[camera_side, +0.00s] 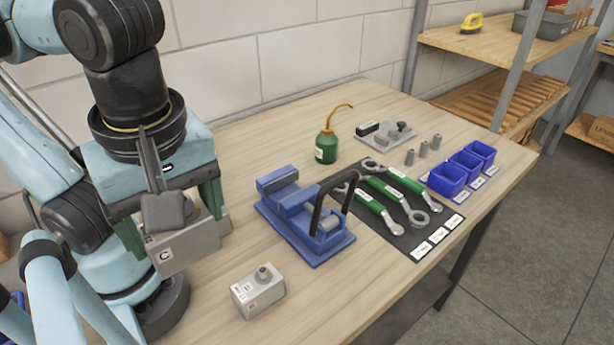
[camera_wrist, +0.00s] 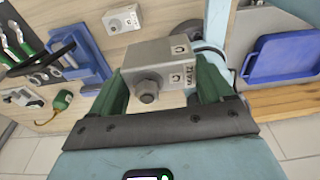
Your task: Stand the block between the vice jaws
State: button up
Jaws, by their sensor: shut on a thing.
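My gripper (camera_side: 174,222) is shut on a grey metal block (camera_side: 184,248) marked "C", held in the air at the left of the bench. In the wrist view the block (camera_wrist: 157,66) sits between the two green fingers, with a round knob (camera_wrist: 147,90) on the face toward the camera. The blue vice (camera_side: 318,245) stands on the bench to the right of my gripper, with a black bar arching over its right part. Its jaws (camera_side: 277,180) hold no block that I can see. In the wrist view the vice (camera_wrist: 82,55) is at upper left.
A second grey block (camera_side: 258,290) with a knob on top stands in front of the vice. A green oil can (camera_side: 327,146) is behind it. Wrenches on a black mat (camera_side: 428,222) and blue bins (camera_side: 447,180) lie to the right. A blue tray (camera_wrist: 285,56) shows in the wrist view.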

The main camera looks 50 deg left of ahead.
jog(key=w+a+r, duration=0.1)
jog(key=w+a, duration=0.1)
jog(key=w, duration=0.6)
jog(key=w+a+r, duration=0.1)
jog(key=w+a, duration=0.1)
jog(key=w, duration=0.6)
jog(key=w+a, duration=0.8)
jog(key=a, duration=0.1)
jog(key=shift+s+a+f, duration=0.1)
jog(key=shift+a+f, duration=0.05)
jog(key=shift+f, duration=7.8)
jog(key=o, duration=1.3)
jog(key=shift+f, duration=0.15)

:::::

TASK BRIEF. Restate the data above word for word. Do not include the images.

SOLVED EXERCISE.
[camera_side, +0.00s] 
[camera_wrist, +0.00s] 
Your task: Stand the block between the vice jaws
State: button up
Jaws, by their sensor: shut on a thing.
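My gripper (camera_side: 174,222) is shut on a grey metal block (camera_side: 184,248) marked "C", held in the air at the left of the bench. In the wrist view the block (camera_wrist: 157,66) sits between the two green fingers, with a round knob (camera_wrist: 147,90) on the face toward the camera. The blue vice (camera_side: 318,245) stands on the bench to the right of my gripper, with a black bar arching over its right part. Its jaws (camera_side: 277,180) hold no block that I can see. In the wrist view the vice (camera_wrist: 82,55) is at upper left.
A second grey block (camera_side: 258,290) with a knob on top stands in front of the vice. A green oil can (camera_side: 327,146) is behind it. Wrenches on a black mat (camera_side: 428,222) and blue bins (camera_side: 447,180) lie to the right. A blue tray (camera_wrist: 285,56) shows in the wrist view.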

The main camera looks 50 deg left of ahead.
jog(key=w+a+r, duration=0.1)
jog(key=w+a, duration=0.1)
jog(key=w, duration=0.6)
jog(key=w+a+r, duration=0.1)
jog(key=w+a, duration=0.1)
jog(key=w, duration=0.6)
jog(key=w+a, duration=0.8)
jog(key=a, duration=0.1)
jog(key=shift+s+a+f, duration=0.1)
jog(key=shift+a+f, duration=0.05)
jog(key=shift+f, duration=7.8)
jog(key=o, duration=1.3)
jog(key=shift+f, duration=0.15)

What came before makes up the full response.